Dear Miss Lonelyhearts: I met a really cool woman online recently. We have had a few get-togethers that ended up in the bedroom, but no post-sex cuddling or overnight stays. I’ve offered to make her the best champagne breakfast ever, but she politely declines and goes home.
The oddest thing is she has never let me pick her up at her place, even though she’s taken a cab to my house and knows everything about me. I’m a free talker, with nothing to hide. She’s virtually a stranger to me other than sharing music and dancing and having a wonderful time in my bedroom. One of my buddies suggested she may belong to somebody else, and is just messing around with me. How do I check this out?
— Being Played? Sage Creek
Dear Being Played: Sounds like you’re not first violin in her little orchestra.
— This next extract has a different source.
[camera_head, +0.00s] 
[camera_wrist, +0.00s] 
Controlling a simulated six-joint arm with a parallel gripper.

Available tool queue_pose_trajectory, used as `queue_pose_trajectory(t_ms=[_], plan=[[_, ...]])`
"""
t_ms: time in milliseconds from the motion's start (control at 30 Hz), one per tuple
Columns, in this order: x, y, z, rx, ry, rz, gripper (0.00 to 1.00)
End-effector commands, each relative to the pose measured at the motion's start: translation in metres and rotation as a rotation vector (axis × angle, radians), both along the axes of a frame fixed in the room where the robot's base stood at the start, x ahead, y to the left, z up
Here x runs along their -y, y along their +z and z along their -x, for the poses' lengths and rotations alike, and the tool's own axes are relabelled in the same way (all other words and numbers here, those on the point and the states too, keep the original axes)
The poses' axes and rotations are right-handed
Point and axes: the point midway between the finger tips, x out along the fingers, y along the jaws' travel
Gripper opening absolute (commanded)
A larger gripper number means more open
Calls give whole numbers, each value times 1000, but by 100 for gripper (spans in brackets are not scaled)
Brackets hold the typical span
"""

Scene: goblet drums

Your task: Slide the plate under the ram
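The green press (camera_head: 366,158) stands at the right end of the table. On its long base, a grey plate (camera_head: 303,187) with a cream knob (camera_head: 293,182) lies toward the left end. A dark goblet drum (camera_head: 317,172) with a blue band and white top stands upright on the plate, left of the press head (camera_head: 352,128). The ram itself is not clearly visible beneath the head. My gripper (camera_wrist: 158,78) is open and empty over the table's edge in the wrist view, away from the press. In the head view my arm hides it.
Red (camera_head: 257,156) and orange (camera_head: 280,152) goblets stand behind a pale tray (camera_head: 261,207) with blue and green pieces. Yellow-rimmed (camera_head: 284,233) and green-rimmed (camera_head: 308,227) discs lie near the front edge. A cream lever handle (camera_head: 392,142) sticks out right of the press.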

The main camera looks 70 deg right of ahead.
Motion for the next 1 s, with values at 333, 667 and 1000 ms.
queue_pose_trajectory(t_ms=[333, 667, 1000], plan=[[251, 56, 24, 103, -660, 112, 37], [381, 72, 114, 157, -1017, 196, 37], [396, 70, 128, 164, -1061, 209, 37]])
Ask her in an even voice why she doesn’t ask you over to her place or stay the night at yours, and then listen quietly for the answer.
She may have a perfectly good reason, involving self-protection. But you have been open with her, and she doesn’t seem afraid of you. One has to wonder why she’s coming to your place so easily and then taking off. Screw up your courage and ask her if she’s seeing other people or if she has a steady boyfriend, girlfriend or if she is married.
It’s time to stop playing games. If you like her a lot and want to be more than just a plaything, she needs to start being honest with you.